Exhibition
Attempts To Be Many
30 Oct 2021 – 23 Jan 2022
Regular hours
- Saturday
- 14:00 – 18:00
- Sunday
- 14:00 – 18:00
- Friday
- 16:00 – 20:00
Cost of entry
Pay what you wish.
Address
- Birkenstraße 47
- Düsseldorf
North Rhine-Westphalia - 40233
- Germany
Nara Bak, Jana Buch, Donja Nasseri, Anys Reimann, Arisa Purkpong, Theresa Weber
About
The works shown in Attempts to be Many address the plurality
of identities, revise historical assumptions and thereby enable
the retelling of body tales (Körpererzählungen) and learned
narratives. Subversive additions to, as well as reformulations and
recontextualizations of images, symbols and narratives
representative of a hierarchical society (Dominanzgesellschaft)
emerge in the process. The works exhibited in the Philara
Collection navigate a series of complex questions concerning
class, race, gender, sexuality and identity, and community.
Collage is fed by the omnipresence of visual material being
produced by contemporary society. Fragments taken from this
ubiquitous circulation are juxtaposed and overlapped and thus
detached from ascribed meaning, carrying them over into new
contexts that permit hybrid interpretations. Similar to the
practices of sampling and mashup (in music), collage
techniques incorporate pre-existing elements from different,
unknown, sometimes antagonistic sources and mark a process-
based approach conceived to unify associative and concrete
meanings and allow for alternative readings.

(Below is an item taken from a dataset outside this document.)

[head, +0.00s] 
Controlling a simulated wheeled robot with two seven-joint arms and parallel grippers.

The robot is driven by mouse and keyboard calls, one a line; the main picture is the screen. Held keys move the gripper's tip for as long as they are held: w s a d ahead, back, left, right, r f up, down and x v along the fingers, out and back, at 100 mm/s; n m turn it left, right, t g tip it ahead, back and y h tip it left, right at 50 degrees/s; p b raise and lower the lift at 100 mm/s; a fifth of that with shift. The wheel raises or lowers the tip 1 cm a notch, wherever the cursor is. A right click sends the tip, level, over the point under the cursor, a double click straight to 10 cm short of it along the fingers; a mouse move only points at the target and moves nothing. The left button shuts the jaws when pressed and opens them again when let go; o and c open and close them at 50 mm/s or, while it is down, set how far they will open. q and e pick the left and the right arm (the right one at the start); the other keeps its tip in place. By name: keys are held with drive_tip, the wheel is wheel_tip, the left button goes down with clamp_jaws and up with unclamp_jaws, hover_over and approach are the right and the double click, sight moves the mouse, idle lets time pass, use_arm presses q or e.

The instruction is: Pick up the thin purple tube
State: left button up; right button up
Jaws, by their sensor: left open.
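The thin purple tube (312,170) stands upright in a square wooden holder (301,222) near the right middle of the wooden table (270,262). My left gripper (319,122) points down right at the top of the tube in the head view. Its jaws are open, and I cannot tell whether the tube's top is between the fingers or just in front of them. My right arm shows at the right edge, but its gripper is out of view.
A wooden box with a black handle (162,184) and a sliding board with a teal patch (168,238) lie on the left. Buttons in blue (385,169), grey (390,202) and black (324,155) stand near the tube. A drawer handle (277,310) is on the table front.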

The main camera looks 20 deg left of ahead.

Especially in times of conflict and social upheaval, collage
unfolds its emancipatory potential; it allows artists to visualize
contradictions and emphasize the expanded variety of possible
readings. The use of easily accessible and freely circulating
materials from magazines or digital content from the internet
often alludes to underlying political, activist and economic
motives. Based on a transcendence of boundaries, they become
objects of (re)presentation. With regard to questions on cultural
identity and the way we perceive ourselves, collage is a suitable
method for shifting notions of identity from ideologically one-
dimensional perceptions and rigid attributions towards dynamic,
ongoing processes of (self-)discovery.